In forms of DE other than correspondence and open university courses, the
responsibilities of the tutor as listed by Moore and Kearsley (1996), such as grading
assignments and monitoring student progress, can be shouldered by the SC. In the state of
Iowa in the USA, the online learning system (Iowa Learning Online (ILO)) mandates the
role of a student coach that is similar to Moore and Kearsley’s (1996) SC. In addition to
the administrative, technical, and content responsibilities, the student coach is also
responsible for monitoring student progress and providing reports to both the instructor
and the students’ parents (see Iowa Learning Online, n.d.). This ILO student coach is also
responsible for Moore and Kearsley’s proctor’s duties, including proctoring quizzes and
exams and managing the passwords for students’ access to the assessment tools. However,
the ILO student coach does not grade the quizzes and exams. In a different Iowa context
that is unaffiliated with ILO, the grading responsibilities are taken on by the SC using a
rubric provided by the instructor (see Davis & Compton, 2005).
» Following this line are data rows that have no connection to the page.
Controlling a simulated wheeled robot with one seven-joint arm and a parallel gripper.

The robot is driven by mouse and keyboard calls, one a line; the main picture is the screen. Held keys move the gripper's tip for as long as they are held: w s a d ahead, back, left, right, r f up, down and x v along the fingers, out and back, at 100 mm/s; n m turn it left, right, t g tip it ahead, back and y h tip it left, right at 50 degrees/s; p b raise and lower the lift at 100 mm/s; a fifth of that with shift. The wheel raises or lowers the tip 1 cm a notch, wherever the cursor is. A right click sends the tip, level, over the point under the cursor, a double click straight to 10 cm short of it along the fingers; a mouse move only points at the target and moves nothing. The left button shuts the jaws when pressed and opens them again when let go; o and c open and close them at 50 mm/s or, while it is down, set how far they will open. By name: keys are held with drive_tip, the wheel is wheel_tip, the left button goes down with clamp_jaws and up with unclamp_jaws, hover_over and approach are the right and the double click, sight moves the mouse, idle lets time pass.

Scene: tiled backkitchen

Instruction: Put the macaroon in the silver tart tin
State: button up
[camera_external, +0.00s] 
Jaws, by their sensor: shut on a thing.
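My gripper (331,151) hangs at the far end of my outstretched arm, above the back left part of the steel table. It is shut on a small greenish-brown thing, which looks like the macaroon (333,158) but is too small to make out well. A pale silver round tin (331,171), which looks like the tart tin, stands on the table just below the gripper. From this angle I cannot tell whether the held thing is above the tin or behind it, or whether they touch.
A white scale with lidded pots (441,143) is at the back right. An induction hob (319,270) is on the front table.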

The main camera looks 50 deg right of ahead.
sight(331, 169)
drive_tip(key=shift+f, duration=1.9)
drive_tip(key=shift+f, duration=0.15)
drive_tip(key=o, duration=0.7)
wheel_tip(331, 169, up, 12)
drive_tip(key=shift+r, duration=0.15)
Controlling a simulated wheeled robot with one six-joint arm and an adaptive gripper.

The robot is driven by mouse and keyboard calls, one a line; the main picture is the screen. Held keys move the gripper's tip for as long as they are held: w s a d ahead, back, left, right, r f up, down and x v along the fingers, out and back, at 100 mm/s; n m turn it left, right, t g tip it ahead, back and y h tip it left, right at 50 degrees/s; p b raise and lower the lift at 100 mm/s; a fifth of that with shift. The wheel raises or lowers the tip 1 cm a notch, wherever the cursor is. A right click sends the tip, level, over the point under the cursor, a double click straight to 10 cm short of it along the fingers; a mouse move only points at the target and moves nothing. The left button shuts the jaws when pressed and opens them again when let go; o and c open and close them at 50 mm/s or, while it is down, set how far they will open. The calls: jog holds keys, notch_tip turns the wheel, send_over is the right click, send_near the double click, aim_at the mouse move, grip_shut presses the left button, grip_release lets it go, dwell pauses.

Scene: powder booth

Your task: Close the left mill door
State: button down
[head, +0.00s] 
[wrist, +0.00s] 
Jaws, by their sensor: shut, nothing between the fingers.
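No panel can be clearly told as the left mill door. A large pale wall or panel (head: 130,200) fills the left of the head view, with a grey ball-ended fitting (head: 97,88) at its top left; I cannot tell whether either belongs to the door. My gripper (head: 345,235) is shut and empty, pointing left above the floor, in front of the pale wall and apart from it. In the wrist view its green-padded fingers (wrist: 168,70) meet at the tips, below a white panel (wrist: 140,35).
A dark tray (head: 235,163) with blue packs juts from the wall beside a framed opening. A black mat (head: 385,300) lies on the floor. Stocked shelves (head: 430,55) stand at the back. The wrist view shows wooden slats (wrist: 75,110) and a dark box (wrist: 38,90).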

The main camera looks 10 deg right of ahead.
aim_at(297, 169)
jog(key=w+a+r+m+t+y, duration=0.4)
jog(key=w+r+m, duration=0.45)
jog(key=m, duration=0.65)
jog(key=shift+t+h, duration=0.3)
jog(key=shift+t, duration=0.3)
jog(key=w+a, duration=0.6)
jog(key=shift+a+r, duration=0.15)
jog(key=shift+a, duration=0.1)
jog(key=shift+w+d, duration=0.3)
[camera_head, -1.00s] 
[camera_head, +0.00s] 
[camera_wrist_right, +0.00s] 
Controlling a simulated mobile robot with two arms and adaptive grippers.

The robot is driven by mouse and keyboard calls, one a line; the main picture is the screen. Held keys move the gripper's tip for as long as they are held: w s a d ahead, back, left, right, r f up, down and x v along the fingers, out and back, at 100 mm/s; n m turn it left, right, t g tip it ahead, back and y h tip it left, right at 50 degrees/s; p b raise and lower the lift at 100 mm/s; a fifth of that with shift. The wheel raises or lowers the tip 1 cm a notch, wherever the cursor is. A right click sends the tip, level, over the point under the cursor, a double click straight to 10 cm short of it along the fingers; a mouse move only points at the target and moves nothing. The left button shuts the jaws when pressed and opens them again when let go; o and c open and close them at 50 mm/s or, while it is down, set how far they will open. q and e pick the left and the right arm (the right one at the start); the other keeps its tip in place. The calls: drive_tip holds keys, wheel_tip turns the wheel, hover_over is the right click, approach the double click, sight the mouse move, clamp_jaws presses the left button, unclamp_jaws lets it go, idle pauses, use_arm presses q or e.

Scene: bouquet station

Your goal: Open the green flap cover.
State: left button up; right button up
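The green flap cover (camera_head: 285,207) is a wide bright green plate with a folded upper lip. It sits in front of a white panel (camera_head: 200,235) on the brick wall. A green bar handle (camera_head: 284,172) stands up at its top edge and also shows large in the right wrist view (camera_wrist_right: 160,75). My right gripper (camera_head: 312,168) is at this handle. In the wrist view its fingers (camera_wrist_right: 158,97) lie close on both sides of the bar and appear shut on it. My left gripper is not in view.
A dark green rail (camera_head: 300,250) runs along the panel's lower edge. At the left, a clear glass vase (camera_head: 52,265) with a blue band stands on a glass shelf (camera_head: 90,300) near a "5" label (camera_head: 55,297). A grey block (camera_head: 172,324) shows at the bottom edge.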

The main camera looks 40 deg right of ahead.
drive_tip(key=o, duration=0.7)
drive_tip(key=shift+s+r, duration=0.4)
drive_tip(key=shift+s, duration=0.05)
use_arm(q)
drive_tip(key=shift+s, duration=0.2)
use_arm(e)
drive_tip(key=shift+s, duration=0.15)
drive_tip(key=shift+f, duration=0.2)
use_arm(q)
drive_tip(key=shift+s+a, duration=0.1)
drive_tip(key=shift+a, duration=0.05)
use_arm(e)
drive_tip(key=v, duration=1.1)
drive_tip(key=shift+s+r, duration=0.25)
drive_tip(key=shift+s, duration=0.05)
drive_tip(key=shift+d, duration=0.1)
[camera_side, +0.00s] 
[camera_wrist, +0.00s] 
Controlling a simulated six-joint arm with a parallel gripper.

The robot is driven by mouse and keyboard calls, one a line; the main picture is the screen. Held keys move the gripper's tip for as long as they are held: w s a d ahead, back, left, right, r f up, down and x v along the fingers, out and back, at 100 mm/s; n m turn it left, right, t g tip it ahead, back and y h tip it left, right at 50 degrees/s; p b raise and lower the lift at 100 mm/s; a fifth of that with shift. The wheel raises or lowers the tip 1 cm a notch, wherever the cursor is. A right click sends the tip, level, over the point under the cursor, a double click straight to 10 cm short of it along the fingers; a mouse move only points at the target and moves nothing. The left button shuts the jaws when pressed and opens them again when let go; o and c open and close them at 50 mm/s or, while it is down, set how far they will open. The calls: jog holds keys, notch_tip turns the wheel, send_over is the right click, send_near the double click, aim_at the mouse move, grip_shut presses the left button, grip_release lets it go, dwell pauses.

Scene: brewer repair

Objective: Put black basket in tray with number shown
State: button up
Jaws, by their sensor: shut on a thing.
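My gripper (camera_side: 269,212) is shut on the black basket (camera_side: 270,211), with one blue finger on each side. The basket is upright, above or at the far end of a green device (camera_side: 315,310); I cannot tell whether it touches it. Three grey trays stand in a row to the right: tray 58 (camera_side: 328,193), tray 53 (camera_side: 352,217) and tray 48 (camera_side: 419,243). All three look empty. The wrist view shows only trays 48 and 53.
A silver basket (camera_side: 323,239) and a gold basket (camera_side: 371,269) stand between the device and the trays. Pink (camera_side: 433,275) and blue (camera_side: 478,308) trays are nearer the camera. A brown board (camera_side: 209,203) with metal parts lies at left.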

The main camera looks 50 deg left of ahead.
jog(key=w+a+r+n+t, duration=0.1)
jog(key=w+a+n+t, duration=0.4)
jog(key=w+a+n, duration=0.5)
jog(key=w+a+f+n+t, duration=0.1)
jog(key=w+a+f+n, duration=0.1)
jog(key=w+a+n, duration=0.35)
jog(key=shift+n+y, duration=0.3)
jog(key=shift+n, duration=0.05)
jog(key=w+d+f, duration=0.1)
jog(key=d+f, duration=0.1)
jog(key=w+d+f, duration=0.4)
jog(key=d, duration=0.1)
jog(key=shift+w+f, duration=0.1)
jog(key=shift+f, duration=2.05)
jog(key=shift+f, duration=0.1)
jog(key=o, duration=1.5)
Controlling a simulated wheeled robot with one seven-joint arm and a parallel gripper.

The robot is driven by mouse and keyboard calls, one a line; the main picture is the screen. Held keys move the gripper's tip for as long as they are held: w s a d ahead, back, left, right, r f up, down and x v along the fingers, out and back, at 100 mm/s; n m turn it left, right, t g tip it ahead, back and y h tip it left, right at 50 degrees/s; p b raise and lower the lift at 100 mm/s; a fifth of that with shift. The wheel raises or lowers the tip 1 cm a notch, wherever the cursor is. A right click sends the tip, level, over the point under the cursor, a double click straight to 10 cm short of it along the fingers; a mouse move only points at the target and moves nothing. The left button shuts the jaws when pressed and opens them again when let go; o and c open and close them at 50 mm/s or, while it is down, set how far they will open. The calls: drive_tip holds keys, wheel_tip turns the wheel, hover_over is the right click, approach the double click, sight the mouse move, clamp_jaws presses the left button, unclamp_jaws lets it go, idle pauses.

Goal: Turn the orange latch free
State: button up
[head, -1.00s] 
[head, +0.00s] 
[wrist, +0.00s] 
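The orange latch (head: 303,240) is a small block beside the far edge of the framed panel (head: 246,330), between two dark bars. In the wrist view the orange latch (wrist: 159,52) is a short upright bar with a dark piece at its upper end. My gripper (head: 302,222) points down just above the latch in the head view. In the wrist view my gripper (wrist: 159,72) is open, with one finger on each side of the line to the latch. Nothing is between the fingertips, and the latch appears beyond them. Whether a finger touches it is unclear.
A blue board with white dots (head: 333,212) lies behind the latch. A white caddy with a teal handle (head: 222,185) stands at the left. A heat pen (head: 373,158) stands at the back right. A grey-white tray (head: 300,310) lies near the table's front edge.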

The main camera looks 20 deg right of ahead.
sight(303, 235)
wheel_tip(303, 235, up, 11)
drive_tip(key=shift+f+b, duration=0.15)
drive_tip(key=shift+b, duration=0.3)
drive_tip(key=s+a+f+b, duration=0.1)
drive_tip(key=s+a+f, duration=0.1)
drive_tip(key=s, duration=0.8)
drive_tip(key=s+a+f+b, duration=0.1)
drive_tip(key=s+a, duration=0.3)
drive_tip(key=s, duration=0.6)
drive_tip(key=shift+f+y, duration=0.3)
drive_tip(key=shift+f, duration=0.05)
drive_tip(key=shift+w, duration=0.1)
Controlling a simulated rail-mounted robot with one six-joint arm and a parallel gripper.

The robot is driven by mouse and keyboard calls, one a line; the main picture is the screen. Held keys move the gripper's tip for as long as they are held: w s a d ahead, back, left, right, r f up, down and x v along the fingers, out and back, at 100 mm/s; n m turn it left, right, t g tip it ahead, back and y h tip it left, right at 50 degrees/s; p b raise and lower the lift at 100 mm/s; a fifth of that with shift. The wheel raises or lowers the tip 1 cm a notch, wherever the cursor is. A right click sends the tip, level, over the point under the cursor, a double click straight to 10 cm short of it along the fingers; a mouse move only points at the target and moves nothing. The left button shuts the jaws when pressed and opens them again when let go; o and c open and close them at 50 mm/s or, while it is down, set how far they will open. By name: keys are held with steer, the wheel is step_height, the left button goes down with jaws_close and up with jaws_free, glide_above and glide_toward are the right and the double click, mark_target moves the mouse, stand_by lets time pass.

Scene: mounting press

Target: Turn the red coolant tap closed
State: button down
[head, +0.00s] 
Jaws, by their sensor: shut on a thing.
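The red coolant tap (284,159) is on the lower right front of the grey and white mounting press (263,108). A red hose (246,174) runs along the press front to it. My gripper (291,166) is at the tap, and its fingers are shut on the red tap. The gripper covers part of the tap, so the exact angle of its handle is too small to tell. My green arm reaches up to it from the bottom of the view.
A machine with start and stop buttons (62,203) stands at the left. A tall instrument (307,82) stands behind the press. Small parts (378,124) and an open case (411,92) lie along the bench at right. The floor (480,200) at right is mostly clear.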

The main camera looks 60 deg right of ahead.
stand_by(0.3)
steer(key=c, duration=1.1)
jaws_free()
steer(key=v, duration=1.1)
Besides counselling and tutoring services, White (2003) also listed technical support to
be a systemic function of learner support services. Examples of technical support included
informational technology orientation at the beginning of the course and subsequent
support for technological matters throughout the course. This differs from the SC’s
technical responsibilities listed by Moore and Kearsley (1996), which focused more on the
technical matters before and during instruction. White cited Radic (2000) who set up a
technical help desk for students. He believed that it was essential to the effectiveness of the
course because it not only helped to solve students’ technical problems but also established
students’ confidence in the institution, the delivery mode, the teaching method and the
tutor/moderator.
The next stakeholder in Moore & Kearsley’s DE system is the management/
administration. This level of administrative duty differs from the administrative duties
that are held by the SC or the learner support services. Generally, management/
administration deals with the budget, resources, staffing, scheduling, policies and other
institutional matters. At the remote site, the administrative duties are held by the SC and
they include dissemination and distribution of content materials, record keeping and other
administrative procedures relating to instructional matters. Meanwhile, learner support
staff might provide administrative assistance that includes course registration, fees and
other administrative aspects of a course or programme.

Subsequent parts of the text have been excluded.